The conflict between the British and French continued in the Indian subcontinent. Nizam once again sided with French and invited 15,000 French soldiers to protect Hyderabad. British marched on Hyderabad and drove out the French soldiers. Nizam was forced to accept British protection through a treaty signed in 1798. As a result, six battalions of British forces were placed in Hyderabad. Nizam was required to pay 24 lakh rupees a year for the maintenance of British troops.
Nizam could not pay the British these monies and as a result amassed a significant debt. In 1800 he was forced to cede Bellary and Cuddapah to the British in return for the British military expense.
So, it is clear that Hyderabad continued to receive British protection with the taxes paid by the Circar and Ceded districts even after these regions separated from the Hyderabad State.
Hyderabad State, in addition to the 8 Telugu districts, had 4 Kannada and 3 Maratha districts. There was an atrocious tax regime under Nizam. Peasants of all these districts paid taxes through their nose to Nizam.
Today’s Hyderabad city is a source of revenue for the rest of the State. However, prior to 1956, the situation was quite different. The rural areas of the Hyderabad State financed the expenses required to maintain the capital city.
Now, with that background, who can stake a claim for Hyderabad city?
Our capital city belongs to the people living in erstwhile Nizam Telangana, Maratha, and Kannada districts- particularly the peasants.
It belongs to Hyderabadi Muslims including those that came from Iran, Iraq, Turkey and other places.

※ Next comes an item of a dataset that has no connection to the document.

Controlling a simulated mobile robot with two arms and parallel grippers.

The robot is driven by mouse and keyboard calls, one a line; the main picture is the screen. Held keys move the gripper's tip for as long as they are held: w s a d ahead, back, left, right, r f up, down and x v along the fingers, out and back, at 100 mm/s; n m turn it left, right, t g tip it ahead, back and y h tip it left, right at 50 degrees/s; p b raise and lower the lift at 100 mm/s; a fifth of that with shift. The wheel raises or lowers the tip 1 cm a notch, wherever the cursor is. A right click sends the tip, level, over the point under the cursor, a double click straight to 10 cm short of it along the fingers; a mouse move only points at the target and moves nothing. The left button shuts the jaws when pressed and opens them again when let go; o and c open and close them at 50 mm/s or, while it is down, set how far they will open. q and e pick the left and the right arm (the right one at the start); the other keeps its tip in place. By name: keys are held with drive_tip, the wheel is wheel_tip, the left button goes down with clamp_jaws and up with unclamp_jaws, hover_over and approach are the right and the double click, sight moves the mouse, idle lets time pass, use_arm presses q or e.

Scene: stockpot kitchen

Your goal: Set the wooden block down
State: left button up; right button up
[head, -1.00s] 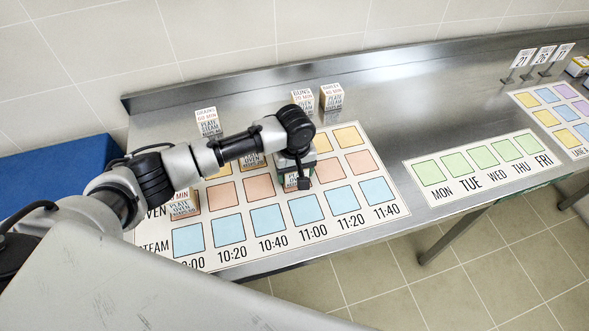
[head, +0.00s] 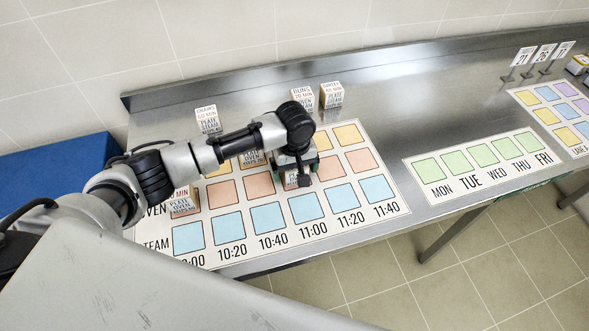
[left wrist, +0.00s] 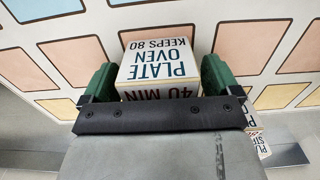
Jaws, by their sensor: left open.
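The wooden block (left wrist: 156,65), lettered PLATE OVEN, KEEPS 80 and 40 MIN, stands between the green fingers of my left gripper (left wrist: 157,78) in the left wrist view. A gap shows on each side of it, so the gripper is open around it. In the head view my left gripper (head: 298,174) is over the orange row of the printed board (head: 355,219), in the 11:00 column. Part of the block (head: 290,181) shows below it there and appears to rest on the board. My right gripper is not in view.
Another block (head: 183,200) sits at the board's left, and one (head: 251,158) is partly behind my arm. Several lettered blocks, such as one (head: 332,95), stand behind the board. A weekday strip (head: 480,165) lies to the right, with bare steel between.

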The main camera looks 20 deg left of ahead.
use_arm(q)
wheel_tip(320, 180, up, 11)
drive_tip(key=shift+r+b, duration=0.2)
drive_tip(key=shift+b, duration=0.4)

It belongs to the Marathis, Kannadigas, Marwadis, Rajputs, Gujaratis, Punjabis and many others who have been living in Hyderabad city for many generations.

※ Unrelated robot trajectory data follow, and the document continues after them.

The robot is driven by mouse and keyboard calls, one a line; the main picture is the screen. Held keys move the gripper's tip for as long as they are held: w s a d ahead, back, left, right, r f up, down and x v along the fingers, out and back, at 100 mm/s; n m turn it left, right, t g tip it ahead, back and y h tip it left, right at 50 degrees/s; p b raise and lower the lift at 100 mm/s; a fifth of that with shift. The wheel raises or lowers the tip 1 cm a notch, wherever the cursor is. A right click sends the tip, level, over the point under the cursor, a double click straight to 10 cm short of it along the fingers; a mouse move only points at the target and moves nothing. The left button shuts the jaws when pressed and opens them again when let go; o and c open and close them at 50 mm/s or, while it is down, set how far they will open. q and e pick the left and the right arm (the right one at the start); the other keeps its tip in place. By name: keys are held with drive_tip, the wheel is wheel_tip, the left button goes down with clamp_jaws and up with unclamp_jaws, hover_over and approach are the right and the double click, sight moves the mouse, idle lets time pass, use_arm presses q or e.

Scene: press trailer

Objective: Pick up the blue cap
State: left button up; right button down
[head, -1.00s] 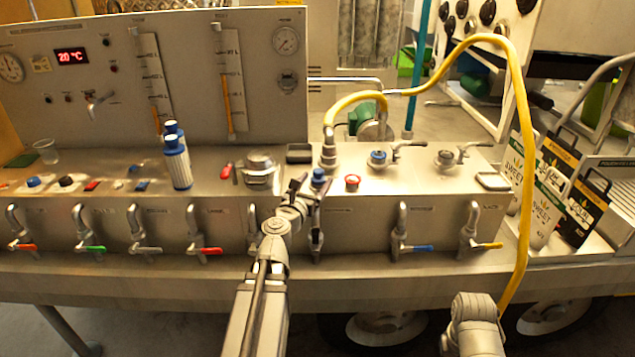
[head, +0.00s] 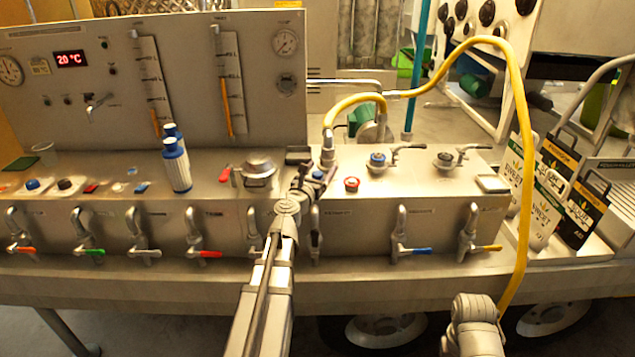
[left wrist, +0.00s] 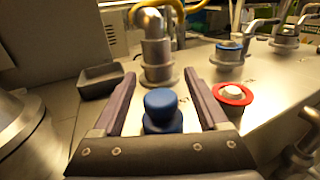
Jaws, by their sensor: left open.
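The blue cap (left wrist: 162,112) stands upright on the grey bench top, between the two fingers of my left gripper (left wrist: 160,84) in the left wrist view. The fingers are spread, with a gap on each side of the cap; its lower part is hidden behind the gripper's body. In the head view the left gripper (head: 314,168) is at the cap (head: 318,174), which shows only as a small blue patch. Of my right arm only a link shows at the bottom; its gripper is out of sight.
A red ring-shaped cap (head: 352,184) sits close on the right. A metal pipe fitting with a yellow hose (head: 520,150) rises just behind. A small dark tray (left wrist: 100,81) lies on the left. A blue-and-white bottle (head: 176,164) stands further left. Taps line the bench front.

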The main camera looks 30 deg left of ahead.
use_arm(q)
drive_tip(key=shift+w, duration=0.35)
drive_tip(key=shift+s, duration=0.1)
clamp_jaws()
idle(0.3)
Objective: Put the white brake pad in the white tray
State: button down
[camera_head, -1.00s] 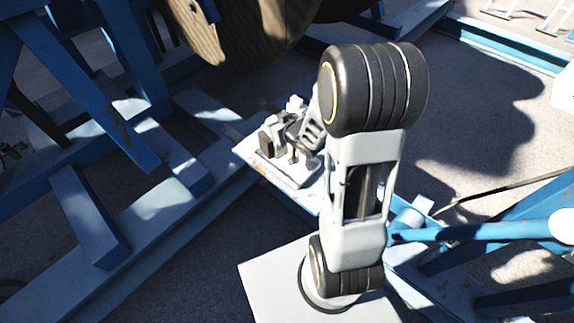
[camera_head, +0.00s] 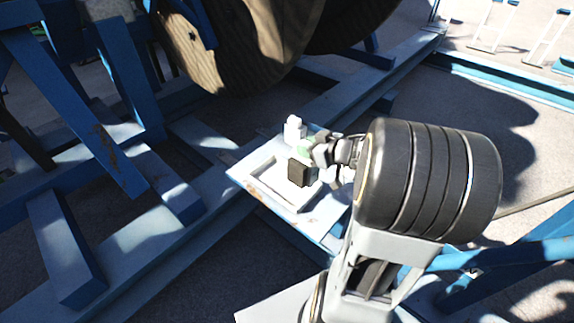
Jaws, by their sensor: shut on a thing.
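The white brake pad (camera_head: 301,171) shows a dark brown block face with a pale edge along its right and lower sides. It stands upright over the right part of the white tray (camera_head: 268,197). Whether it touches the tray floor I cannot tell. My gripper (camera_head: 314,156) comes in from the right and is shut on the pad.
A small white upright object (camera_head: 294,130) stands just behind the tray. The tray rests on a pale, blue-edged platform (camera_head: 243,170). A large wooden reel (camera_head: 235,45) and blue frame beams (camera_head: 105,140) stand behind and to the left.

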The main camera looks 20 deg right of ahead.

Lastly, it belongs to the people of Circar and Ceded districts. As separatists call them, these people are not “settlers” but are rightful stakeholders of the Hyderabad city. Just like the poor peasants of the Nizam districts, their forefathers have also contributed to the development of Hyderabad city by paying taxes to the Qutub Shahs, the Nizams and the British.